History of
Magnolia Plantation
Ambrose Lecomte
and his wife Julia Buard built the first Main House atMagnolia
Plantation in 1850. Lecomte had been acquiring land throughout
the 1820s and `30s, while at the same time shifting from food
crops and small tobacco exports to large-scale cotton production.
By 1860 the Lecomtes were the largest slaveholders in Natchitoches
Parish; these laborers had cleared 2,240 of the Lecomtes` original
7,000 acres and were producing huge cotton crops. One of three
plantations the family owned, Magnolia was the home site.
Just as this part of Magnolia Plantation belonged to the same
family for two centuries, so too do many descendants of Magnolia`s
workers still live in the immediate area. In the aftermath of
the Civil War fraternal organizations and freedmen`s churches
helped hold the community together. One African Methodist Episcopal
church, St. James, stood on Magnolia itself until the 1960s, and
the congregation performed burials just across the river at St.

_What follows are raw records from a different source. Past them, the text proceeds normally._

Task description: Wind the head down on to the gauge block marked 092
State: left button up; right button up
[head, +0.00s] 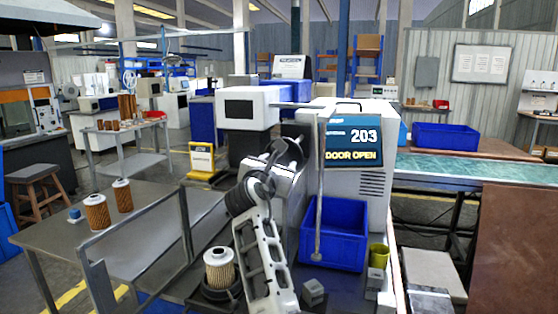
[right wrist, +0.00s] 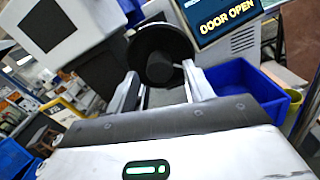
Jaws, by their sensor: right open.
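The machine's head (head: 249,108) is a white box with a dark window, and its lower parts are partly hidden by my arm. My right gripper (head: 283,158) is raised in front of the machine. In the right wrist view its two fingers (right wrist: 160,72) are apart, with a round black wheel or knob (right wrist: 163,45) just beyond and between the tips. I cannot tell whether they touch it. Small grey blocks, one (head: 313,292) near the bottom centre and another (head: 373,284) to its right, may be gauge blocks. No marking is legible. My left gripper is out of view.
A display (head: 352,140) reads 203 and DOOR OPEN. A blue bin (head: 335,250) and a yellow cup (head: 379,256) stand right of my arm. A pale cartridge (head: 219,265) sits on a round black base left of it. A clear guard (head: 135,245) stands over the left bench.

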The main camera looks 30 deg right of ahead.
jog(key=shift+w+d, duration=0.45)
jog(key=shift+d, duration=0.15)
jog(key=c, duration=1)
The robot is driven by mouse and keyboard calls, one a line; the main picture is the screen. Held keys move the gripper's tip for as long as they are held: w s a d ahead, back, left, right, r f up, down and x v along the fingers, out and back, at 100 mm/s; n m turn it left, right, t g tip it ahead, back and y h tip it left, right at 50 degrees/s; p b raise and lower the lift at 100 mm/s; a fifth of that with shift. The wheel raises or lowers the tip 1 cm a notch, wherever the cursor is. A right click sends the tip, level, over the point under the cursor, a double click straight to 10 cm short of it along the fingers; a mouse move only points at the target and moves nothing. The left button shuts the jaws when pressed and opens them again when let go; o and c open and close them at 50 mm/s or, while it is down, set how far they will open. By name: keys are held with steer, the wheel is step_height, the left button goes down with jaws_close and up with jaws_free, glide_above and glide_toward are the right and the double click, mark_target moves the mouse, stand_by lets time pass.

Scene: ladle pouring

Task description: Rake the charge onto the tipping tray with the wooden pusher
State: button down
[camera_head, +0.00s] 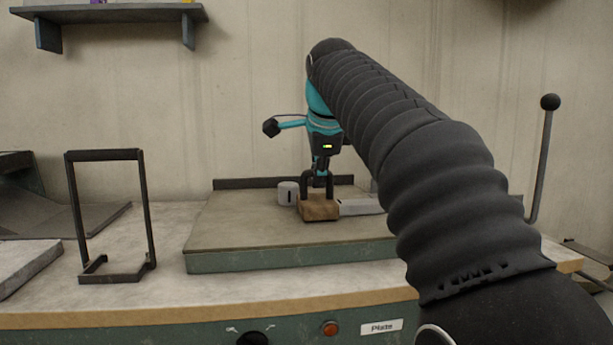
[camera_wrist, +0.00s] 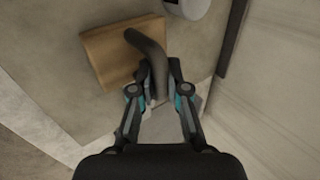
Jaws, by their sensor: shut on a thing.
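The wooden pusher (camera_head: 318,209) is a brown block with a dark curved handle, standing on the broad plate (camera_head: 230,228). My gripper (camera_head: 318,178) is above it, its fingers shut on the handle. The wrist view shows the block (camera_wrist: 105,58) beyond the fingertips (camera_wrist: 160,78), with the handle (camera_wrist: 148,48) between and ahead of them. A grey cylinder (camera_head: 288,193) stands just left of the block; it also shows in the wrist view (camera_wrist: 188,8). A pale grey flat piece (camera_head: 361,206) lies just right of the block, partly behind my arm. I cannot tell which is the charge or the tipping tray.
A black wire frame (camera_head: 148,215) stands on the bench left of the plate. A grey sloped sheet (camera_head: 85,218) and pale slab (camera_head: 22,265) lie at far left. A dark ledge (camera_head: 240,183) runs along the plate's back. A ball-topped lever (camera_head: 545,150) rises at right.

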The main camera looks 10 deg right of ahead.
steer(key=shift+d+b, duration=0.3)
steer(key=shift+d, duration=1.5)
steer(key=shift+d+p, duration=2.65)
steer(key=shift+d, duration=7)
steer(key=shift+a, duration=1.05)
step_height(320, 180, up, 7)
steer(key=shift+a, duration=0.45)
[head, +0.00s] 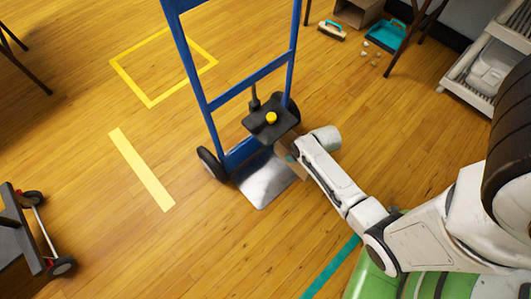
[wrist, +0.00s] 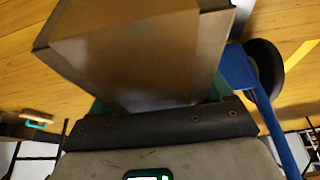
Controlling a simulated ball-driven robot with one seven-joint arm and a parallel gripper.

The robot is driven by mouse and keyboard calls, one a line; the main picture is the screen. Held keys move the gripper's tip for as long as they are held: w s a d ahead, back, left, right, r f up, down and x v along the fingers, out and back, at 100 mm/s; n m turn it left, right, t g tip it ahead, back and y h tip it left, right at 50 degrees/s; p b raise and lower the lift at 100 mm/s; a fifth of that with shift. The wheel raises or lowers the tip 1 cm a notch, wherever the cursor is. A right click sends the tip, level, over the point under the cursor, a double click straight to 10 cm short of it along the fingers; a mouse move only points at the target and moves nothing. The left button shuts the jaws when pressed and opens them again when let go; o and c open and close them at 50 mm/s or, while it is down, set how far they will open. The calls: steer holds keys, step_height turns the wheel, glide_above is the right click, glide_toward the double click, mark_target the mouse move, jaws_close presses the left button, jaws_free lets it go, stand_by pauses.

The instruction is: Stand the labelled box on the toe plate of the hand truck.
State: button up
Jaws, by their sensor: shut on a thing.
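The blue hand truck (head: 207,105) stands upright in the head view. Its silver toe plate (head: 262,183) lies at floor level at its front, with a bare part showing. My gripper (head: 271,122) is in front of the truck's lower frame, above the plate's back part. In the wrist view my gripper (wrist: 158,108) is shut on a brown cardboard box (wrist: 135,50), with teal finger parts at its sides. In the head view the gripper and arm hide nearly all of the box. No label can be made out. The truck's wheel (wrist: 266,68) shows beside the box; contact with the plate cannot be seen.
A yellow square outline (head: 118,68) and a pale strip (head: 141,170) mark the floor. A cart (head: 38,230) stands at left. A teal dustpan (head: 386,36), a brush (head: 331,30) and crumbs lie at the back. A rack (head: 458,80) stands at right. Floor in front is clear.

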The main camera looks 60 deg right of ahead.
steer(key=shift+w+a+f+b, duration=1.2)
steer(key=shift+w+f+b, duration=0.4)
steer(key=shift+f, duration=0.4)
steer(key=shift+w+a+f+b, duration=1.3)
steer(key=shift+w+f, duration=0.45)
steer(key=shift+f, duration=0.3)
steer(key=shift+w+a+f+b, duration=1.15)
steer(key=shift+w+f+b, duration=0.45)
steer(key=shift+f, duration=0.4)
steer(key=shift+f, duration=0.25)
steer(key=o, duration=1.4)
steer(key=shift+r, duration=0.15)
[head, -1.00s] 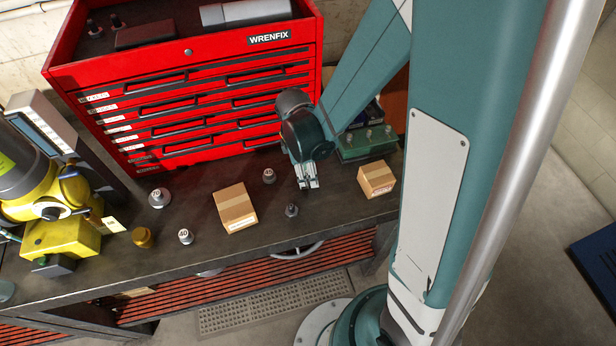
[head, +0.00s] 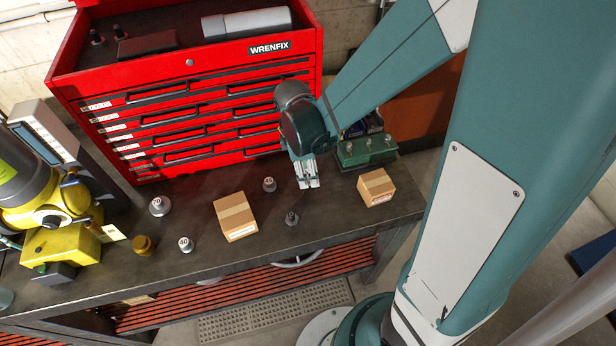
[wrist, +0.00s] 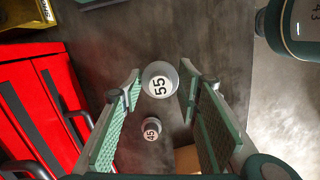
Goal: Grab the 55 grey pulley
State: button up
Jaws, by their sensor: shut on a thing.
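The 55 grey pulley (wrist: 159,84) shows in the wrist view, its white face marked 55 turned to the camera, between my fingertips. My gripper (wrist: 160,92) is shut on it. In the head view my gripper (head: 308,184) points down over the bench, right of the 45 pulley and left of the small carton. I cannot make out the 55 pulley there. The smaller grey pulley marked 45 (wrist: 152,130) is apart from the fingers; it also stands on the bench in the head view (head: 269,184).
Other pulleys stand on the bench: one marked 70 (head: 160,206), one marked 40 (head: 186,244), a brass one (head: 143,245) and a dark grey one (head: 291,218). Two cartons (head: 235,216) (head: 376,187) flank the gripper. A red tool chest (head: 190,110) stands behind.

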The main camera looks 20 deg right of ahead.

Andrew`s Baptist Church. The influence of the plantation itself
continued to be an intregral part of people's everyday lives,
and not just as an employer. Baseball diamonds and bush racetracks
at Magnolia and other area plantations were common ground for
local groups, as were activities centered around emphasizing the
strength of community at Magnolia and the plantation store.